By Kasie Whitener
Poetry readings need to take place in a coffee house.
There’s a consistency in coffee houses that enables the work, that breaks open
the caged hipster in us all, that unbinds our artistic sensibilities and makes
us willing to listen. Willing to be changed.
Everything about the place is familiar though I’ve only been
here once. There’s something almost cliché about a coffee house in an old
Colonial on a college campus. Dark corners and nooks where students huddle
together over textbooks and lidded cups. There’s an age and creak to the
stairs. An unfulfilled ambition in the artwork on the walls.
I’m here by invitation to a weekly meet-up in Columbia but
it could be any campus in the world, any coffee house, anywhere, any time. Nostalgia
overwhelms me; I want a cigarette and a spiral notebook and a pencil. There are
unwritten things inside me pressing to the surface.
As the singer/songwriter strums his tunes, I feel the
simplicity of them invade me. And I am once again, opening like a moonflower,
to the possibility of change. He sings about coming home. About losing
something that seemed small at the time but since then has been indicative of a
much bigger loss.

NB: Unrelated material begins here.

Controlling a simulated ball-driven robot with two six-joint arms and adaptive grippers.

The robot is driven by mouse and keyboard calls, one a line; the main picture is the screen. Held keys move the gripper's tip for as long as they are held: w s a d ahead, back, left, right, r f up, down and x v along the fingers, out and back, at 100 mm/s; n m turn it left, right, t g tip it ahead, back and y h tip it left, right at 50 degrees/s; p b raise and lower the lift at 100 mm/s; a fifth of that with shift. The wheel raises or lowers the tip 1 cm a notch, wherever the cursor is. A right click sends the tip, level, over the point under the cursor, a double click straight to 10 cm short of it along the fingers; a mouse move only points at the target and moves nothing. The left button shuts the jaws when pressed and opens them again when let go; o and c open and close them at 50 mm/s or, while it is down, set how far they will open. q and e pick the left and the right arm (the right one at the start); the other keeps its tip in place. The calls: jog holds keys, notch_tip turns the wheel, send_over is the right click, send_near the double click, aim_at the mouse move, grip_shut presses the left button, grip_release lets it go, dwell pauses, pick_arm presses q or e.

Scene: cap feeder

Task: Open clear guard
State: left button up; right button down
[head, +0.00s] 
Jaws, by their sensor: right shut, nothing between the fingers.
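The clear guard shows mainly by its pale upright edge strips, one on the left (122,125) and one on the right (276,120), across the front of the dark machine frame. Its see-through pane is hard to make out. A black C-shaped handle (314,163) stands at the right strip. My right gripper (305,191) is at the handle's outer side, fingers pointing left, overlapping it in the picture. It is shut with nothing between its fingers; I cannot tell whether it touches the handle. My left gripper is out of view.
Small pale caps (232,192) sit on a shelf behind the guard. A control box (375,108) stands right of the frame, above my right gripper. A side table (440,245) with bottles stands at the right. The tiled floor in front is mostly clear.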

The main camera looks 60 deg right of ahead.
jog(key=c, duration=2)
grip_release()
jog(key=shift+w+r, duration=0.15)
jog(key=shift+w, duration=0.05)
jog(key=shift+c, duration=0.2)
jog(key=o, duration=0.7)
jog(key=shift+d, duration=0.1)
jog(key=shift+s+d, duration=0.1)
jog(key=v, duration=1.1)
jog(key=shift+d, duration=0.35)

About an airline pilot’s constant flight.
The word distance takes on new meaning.
Across the room, I catch my poet friend’s eye and he smiles,
cheeks rosy from the cold, satisfaction beaming from him.
Mindgravy is a weekly poetry reading and open microphone event
at Cool Beans brought to the Columbia arts community by Al Black, an Indiana
native with a Southern writer’s heart. He’s compelling in verse and presence
and the room at Cool Beans in its familiarity is a welcoming place to find
yourself quietly waiting to be changed.
Partitioning the room are heavy sliding doors that stick and
groan and resist the push and pull of people slipping in and out in various
attempts of subtlety and respect. I leaned to the man next to me, a regular,
and said, “Are the doors always a distraction?”

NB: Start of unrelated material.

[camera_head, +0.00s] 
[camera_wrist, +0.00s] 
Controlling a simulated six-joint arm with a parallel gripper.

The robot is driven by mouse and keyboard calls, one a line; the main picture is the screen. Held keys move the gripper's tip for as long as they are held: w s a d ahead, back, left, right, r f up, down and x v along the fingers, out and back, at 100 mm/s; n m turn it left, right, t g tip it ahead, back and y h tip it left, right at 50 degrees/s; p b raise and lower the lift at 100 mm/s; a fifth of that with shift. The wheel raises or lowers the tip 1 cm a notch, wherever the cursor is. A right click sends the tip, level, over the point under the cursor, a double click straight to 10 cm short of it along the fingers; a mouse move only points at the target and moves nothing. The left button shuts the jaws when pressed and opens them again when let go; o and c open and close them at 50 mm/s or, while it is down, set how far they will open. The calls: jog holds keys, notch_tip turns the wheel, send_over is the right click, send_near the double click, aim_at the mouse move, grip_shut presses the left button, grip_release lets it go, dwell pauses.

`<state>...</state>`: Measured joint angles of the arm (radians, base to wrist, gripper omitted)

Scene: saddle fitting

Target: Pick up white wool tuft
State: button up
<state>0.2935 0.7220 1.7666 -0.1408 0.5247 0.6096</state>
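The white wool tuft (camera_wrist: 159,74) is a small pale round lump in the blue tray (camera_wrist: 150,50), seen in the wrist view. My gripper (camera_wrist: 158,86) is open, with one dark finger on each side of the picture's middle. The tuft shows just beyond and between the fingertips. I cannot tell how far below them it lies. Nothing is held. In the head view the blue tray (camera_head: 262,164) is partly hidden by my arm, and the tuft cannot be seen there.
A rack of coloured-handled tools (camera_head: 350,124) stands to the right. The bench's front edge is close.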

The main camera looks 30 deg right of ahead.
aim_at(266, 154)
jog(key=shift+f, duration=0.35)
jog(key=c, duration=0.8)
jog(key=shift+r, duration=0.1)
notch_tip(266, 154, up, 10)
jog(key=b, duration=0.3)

“Every week,” he said, with an amused smile, “Part of the
charm.”
Al read a new poem, one he first asked the man on my left
permission to share. It was about a series of visits with the man and how Al
had watched his friend work through the process of his father slowly dying.
“Daddy is comfortable,” the man would tell Al and Al put it
in the poem as the refrain of grief and acceptance.
Then the same man stood to finish the night with a flute to
his lips and played the most tender dirge I’ve ever heard. Quiet and shimmering
with so many tears already shed and dried and gone but not forgotten. I felt
grateful. I thanked him.
What a gift to feel the camaraderie and friendship, the
empathy and passion, the love in the room at Mindgravy. Thanks, Al, for
inviting me. I look forward to returning.